Un blocus qui dure depuis plus d'un mois et qui n’en finit pas de susciter des interrogations quant à son fondement légal. De même se pose la question de savoir pourquoi Ousmane Sonko, jugé et condamné par contumace à 2 ans de prison pour « corruption de la jeunesse », n’a toujours pas fait l’objet d’une arrestation. Ses avocats ont beau crier et le barreau pousser un coup de gueule, rien n’y fait, les autorités n’ont pas desserré l’étau, même si l'un de ses avocats Me Clédor Ciré Ly a fait savoir qu'il a rendu visite à Ousmane Sonko à son domicile, jeudi, jour de la Tabaski.

Peut-être qu'avec ce blocus, les autorités ont-elles fait un raisonnement selon lequel, pour éviter quelques troubles à l’ordre public et des appels à manifester, il vaut mieux restreindre les mouvements du leader patriotique ainsi que et ses possibilités d’organiser des manifestations en vue de donner des consignes. Mais quelle que soit la raison qui pourrait justifier une telle posture des autorités, l’on attend plutôt d’elles à qui est confiée la gestion de nos affaires, qu’elles respectent la loi d’abord avant de la faire respecter par un quelconque citoyen.

Si en effet Ousmane Sonko n’a nullement le droit d’organiser  cette fameuse « caravane de la liberté » à sa guise, sans autorisation, avec à la clef des appels à manifester et les conséquences désastreuses que l’on a connues, marquées par des pillages, saccages, vols, il reste que l’Etat doit être exemplaire à tout point de vue.  En lui appliquant tout simplement les dispositions de la loi et en posant tous ses actes sous le sceau de la loi ?

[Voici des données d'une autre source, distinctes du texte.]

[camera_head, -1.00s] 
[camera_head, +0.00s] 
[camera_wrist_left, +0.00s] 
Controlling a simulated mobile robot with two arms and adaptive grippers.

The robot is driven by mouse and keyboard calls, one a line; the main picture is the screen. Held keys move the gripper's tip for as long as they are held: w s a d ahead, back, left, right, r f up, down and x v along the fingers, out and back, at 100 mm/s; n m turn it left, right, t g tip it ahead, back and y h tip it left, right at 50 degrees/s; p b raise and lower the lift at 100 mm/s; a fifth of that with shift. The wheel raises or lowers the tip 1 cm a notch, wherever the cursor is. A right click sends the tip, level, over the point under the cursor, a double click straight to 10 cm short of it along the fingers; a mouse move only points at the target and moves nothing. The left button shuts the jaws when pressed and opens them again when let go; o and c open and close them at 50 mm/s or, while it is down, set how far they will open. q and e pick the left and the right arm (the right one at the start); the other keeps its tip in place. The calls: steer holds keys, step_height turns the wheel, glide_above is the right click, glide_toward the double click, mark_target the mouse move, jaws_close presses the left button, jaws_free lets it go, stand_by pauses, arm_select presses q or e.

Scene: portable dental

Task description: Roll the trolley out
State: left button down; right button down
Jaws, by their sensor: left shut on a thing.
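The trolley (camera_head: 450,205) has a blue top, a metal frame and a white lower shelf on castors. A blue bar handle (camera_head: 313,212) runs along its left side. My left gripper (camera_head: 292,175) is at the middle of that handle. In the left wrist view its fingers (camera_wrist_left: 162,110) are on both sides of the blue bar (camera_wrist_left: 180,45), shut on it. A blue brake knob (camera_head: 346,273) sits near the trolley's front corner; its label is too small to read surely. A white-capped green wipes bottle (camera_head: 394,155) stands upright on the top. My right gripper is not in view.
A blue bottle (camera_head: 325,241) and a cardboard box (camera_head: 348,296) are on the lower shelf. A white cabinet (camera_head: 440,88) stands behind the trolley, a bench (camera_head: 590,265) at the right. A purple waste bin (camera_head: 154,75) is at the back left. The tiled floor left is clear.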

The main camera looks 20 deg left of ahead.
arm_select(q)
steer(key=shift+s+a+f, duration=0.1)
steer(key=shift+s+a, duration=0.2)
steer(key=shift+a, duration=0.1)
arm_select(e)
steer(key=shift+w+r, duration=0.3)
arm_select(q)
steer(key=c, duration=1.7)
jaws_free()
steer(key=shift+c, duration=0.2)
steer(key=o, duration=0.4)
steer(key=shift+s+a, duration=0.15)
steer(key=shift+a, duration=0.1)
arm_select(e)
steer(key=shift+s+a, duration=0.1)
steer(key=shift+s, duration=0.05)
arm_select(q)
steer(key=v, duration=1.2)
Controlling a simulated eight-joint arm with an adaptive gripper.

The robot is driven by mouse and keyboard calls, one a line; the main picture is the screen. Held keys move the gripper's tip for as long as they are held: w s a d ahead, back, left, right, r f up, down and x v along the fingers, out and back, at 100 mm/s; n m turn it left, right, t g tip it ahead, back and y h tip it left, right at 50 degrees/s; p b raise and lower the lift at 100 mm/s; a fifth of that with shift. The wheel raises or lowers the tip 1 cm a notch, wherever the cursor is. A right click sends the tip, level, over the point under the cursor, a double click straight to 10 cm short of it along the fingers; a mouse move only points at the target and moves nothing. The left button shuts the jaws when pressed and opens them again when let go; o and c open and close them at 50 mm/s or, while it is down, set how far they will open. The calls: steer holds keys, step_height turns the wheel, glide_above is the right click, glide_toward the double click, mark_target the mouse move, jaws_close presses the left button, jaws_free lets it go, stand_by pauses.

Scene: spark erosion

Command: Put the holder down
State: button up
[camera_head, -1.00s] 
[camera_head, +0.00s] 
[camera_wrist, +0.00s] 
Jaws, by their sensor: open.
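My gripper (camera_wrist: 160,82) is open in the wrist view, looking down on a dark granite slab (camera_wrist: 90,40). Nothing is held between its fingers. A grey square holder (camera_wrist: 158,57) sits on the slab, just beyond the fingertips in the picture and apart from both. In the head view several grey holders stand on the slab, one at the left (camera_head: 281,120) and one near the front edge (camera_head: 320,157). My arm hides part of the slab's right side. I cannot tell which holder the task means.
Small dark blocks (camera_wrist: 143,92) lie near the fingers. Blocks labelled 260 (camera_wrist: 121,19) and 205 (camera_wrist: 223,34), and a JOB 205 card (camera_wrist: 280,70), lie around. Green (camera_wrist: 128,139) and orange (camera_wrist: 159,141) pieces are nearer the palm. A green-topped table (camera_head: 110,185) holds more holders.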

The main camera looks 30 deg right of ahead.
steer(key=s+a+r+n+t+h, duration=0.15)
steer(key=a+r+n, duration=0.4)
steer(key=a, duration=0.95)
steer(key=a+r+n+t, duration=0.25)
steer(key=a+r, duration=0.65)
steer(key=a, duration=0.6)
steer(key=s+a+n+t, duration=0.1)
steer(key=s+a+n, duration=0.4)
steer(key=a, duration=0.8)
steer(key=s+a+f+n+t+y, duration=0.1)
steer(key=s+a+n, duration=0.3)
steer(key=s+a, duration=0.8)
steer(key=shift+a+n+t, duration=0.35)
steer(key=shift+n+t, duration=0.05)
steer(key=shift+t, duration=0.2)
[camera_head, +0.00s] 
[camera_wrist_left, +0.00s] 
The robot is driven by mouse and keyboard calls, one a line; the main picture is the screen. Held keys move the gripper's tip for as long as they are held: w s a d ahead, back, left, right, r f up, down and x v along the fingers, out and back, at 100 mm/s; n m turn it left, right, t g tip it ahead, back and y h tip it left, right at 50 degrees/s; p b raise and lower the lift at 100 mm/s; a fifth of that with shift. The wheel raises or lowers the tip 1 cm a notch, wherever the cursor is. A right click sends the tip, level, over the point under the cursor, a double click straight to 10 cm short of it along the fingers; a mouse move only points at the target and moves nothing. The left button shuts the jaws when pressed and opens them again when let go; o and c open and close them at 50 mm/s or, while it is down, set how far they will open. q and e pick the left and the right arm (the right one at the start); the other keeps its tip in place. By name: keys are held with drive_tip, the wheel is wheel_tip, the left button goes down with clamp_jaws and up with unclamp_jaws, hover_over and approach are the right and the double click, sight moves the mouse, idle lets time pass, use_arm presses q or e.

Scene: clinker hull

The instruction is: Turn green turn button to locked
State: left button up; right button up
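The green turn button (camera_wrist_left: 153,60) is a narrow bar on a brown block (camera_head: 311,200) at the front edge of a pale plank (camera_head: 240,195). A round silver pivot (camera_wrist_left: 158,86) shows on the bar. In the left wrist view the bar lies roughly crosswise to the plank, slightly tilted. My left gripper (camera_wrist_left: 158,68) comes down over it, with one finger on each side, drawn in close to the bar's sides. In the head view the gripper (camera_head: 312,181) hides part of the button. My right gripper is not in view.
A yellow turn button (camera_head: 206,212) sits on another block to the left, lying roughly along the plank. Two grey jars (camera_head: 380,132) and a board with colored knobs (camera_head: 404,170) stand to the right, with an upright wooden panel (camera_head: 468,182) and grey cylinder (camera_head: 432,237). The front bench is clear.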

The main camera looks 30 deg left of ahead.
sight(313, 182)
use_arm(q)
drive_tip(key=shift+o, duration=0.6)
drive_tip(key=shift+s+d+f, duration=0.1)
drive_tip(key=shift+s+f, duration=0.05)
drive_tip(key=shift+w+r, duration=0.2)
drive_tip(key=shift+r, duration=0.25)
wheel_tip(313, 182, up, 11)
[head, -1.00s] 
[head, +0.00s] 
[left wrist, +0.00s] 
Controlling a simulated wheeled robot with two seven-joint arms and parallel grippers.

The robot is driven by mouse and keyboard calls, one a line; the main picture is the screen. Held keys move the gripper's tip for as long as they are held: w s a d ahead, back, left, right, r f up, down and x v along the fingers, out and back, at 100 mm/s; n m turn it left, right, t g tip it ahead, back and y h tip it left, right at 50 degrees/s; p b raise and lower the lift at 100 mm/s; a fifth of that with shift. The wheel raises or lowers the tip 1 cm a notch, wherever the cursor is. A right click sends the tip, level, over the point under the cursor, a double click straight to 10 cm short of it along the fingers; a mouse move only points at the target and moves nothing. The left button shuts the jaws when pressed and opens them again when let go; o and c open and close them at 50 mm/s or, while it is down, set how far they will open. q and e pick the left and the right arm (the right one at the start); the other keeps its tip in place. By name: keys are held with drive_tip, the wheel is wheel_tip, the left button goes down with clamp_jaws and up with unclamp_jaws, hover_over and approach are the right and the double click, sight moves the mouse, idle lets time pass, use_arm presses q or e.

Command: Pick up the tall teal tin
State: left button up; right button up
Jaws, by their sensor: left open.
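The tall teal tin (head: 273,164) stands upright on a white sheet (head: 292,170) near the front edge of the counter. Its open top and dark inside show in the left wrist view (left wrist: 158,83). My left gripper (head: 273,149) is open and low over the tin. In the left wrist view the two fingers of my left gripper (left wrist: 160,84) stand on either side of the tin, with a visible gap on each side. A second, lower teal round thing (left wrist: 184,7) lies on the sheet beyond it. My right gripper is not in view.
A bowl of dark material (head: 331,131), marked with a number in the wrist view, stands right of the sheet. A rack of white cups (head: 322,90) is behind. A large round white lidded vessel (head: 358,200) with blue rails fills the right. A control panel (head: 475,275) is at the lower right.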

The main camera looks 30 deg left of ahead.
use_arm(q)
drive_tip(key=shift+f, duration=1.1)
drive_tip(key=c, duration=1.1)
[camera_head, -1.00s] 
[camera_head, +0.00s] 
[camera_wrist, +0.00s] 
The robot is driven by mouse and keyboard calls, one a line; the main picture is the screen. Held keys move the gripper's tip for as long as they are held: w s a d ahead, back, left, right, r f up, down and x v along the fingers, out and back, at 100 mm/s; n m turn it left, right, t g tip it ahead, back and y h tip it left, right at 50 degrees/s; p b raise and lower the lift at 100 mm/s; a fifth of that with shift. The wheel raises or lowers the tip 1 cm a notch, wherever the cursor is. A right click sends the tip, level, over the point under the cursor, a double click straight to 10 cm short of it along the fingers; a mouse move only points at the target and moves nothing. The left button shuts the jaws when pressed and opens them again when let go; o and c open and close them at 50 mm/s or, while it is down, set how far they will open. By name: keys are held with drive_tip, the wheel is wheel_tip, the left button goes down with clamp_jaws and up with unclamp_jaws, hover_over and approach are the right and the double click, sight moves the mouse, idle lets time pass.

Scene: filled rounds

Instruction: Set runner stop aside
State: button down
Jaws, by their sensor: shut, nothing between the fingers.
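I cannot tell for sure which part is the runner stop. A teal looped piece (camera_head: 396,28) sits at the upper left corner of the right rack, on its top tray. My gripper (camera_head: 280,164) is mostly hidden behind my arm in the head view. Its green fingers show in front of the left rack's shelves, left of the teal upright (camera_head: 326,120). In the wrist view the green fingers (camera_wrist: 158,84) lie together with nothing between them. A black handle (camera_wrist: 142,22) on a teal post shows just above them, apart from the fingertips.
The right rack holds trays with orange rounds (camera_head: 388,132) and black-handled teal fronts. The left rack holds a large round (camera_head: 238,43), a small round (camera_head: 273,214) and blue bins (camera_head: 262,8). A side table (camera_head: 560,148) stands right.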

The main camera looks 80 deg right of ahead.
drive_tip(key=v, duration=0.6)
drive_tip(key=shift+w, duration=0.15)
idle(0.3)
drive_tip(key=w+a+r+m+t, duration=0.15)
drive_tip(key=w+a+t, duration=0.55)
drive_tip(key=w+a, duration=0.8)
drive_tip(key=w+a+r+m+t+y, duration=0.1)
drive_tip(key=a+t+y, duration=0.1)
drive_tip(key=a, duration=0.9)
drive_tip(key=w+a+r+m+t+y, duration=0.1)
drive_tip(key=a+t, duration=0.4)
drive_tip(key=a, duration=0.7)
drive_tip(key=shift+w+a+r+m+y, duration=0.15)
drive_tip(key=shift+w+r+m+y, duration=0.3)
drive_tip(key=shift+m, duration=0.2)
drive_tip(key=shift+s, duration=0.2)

Une opposition faite d'hostilités et de violences

Jamais de mémoire d’homme, l’affrontement entre un président de la République et son principal opposant n’a connu un tel paroxysme. Si Wade a été un opposant redoutable de Diouf pour s’être battu pendant 26 ans avant d’accéder au pouvoir, l’opposition du Pape du Sopi à son prédécesseur, n’a pas connu le même niveau d’hostilités et de violence que celle Macky-Sonko.

Beaucoup de ceux qui s’activent aujourd’hui sur le terrain politique, étaient bien jeunes ou pas encore nés, quand Me Abdoulaye Wade, alors leader tout puissant de l’opposition sénégalaise, mobilisait les jeunes dans la rue pour instaurer des bras de fer continus et stressants au président Abdou Diouf. Ceux qui connaissent bien Me Wade diront que le plan développé à l’époque par le « Pape du Sopi » est celui qu’on appelle « Stratégie du bord du gouffre », qui consiste à entrainer son adversaire jusqu’au sommet de la falaise, pour lui faire entrevoir le danger de la chute (et donc de la mort certaine).

Mais Me Abdoulaye Wade, « gaindé » et « leuk » en même temps, savait aussi manier les bonnes vertus de la discussion. Il laissait toujours des brèches et une ouverture pour désamorcer la « bombe » avant qu’elle n’éclate, au prix souvent de sa crédibilité politique. C’est bien cette posture qu’il partageait avec des hommes à l’intégrité reconnue, tels Maguette Thiam, Dansokho, Bathily, etc., qui a rendu possible les différents gouvernements d’union que le Sénégal a connus dans les années 90. C’est aussi cela la différence fondamentale entre le « Bleu en chef » de la période des braises et les nouveaux caïds de la pègre politique.

Mais aujourd’hui, ce à quoi l’on assiste, c’est une guerre sans merci,  dans une sorte de jeu de la mort entre le pouvoir en place et Ousmane Sonko, l'opposant le plus populaire et le plus frontal. Les appels au calme des chefs religieux ne sont plus écoutés et encore moins entendus. La société civile est, elle, en grande partie devenue bien trop politisée et affaiblie pour assumer convenablement son rôle.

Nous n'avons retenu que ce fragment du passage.